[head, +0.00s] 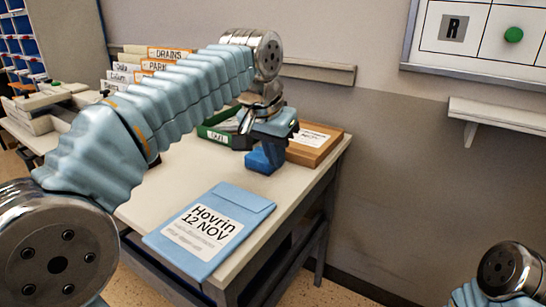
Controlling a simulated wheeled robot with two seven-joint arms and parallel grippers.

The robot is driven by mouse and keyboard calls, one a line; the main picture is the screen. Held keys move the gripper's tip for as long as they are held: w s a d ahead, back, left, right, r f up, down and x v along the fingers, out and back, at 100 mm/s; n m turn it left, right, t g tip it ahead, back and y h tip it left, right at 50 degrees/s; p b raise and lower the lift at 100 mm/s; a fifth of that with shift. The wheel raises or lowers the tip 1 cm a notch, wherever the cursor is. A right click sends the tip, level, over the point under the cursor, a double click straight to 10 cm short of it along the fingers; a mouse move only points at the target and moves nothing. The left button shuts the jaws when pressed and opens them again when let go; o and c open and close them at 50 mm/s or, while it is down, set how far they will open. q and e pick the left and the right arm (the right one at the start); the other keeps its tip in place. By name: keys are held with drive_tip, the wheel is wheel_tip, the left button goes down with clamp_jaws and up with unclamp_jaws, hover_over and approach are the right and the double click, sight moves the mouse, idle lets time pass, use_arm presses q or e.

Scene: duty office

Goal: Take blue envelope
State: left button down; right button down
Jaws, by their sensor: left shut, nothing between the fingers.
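The blue envelope (238,206) lies flat on the table near its front right end. A white label on it reads "Hovrin 12 NOV". My left gripper (265,158) points down over the back part of the table, behind the envelope and apart from it. My left arm crosses the view from the lower left. My right gripper is out of view; only part of my right arm shows at the lower right.
A green tray (213,134) and a brown box (316,145) with a white label stand at the back of the table (180,180), close to my left gripper. Labelled folders (160,64) stand behind my left arm. The tabletop around the envelope is clear.

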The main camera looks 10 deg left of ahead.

----

The lines from the start of the data through the line that contains "Controlling a simulated" are to be returned exactly, please, with both ends included and every picture left out.

[head, +0.00s] 
Controlling a simulated wheeled robot with two seven-joint arms and parallel grippers.

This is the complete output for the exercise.